In May 2011, he authorized onshore oil lease sales in Alaska’s National Petroleum Reserve and extended oil companies’ offshore leases in the Arctic Ocean. In July, he created by executive order a multiagency task force led by the deputy interior secretary but overseen by Heather Zichal, an environmental adviser to the 2008 Obama campaign, to prod the bureaucracy on Arctic issues, particularly Shell’s drilling plans.
Still, some government officials complained that there remained huge gaps in response plans for a spill and too many unknowns about the effect of drilling on marine animals.
At the urging of regulators, Shell strengthened spill prevention and response plans. It built a containment system for the Arctic modeled on the one that successfully capped the BP well and added ships and equipment to the armada to be in place to capture any spilled oil. The company agreed reluctantly to shorten its Chukchi Sea drilling season by 38 days, to less than three months, to ensure that the area would be ice-free in case of a blowout.
The government strengthened its Arctic research programs to better understand the impact of increased industrial activity in the northern ocean. Those and other concessions seemed to placate officials at the permitting agencies, who were navigating between their regulatory duties and the president’s obvious desire to drill.

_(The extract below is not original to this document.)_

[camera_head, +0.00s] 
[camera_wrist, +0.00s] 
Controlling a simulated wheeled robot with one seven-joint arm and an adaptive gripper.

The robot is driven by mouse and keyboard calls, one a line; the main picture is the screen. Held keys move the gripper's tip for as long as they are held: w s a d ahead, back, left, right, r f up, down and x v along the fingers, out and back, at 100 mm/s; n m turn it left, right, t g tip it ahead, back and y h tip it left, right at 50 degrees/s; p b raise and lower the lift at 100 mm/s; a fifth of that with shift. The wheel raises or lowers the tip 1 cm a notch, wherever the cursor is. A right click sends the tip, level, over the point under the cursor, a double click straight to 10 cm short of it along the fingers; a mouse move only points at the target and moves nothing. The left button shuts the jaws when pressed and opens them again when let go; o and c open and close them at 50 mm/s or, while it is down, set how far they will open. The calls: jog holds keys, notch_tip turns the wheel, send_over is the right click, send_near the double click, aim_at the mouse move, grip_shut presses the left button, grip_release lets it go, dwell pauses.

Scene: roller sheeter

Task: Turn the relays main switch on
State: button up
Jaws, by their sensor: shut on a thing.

Shell’s permits came in a rush. Interior approved exploration in both seas by last December. Response plans were endorsed in February and March of this year. The EPA’s appeals board cleared the final air permits at the end of March — just as the whaling season got under way. NOAA came through with a marine mammal permit in early May.
“We can’t stop it,” said one senior agency official who had qualms about Arctic drilling but understood the president’s wishes. “We can only make it less bad.”
Shell is awaiting its final drilling permits from the Interior Department. Two Shell ships are in Seattle, undergoing final modifications and inspections.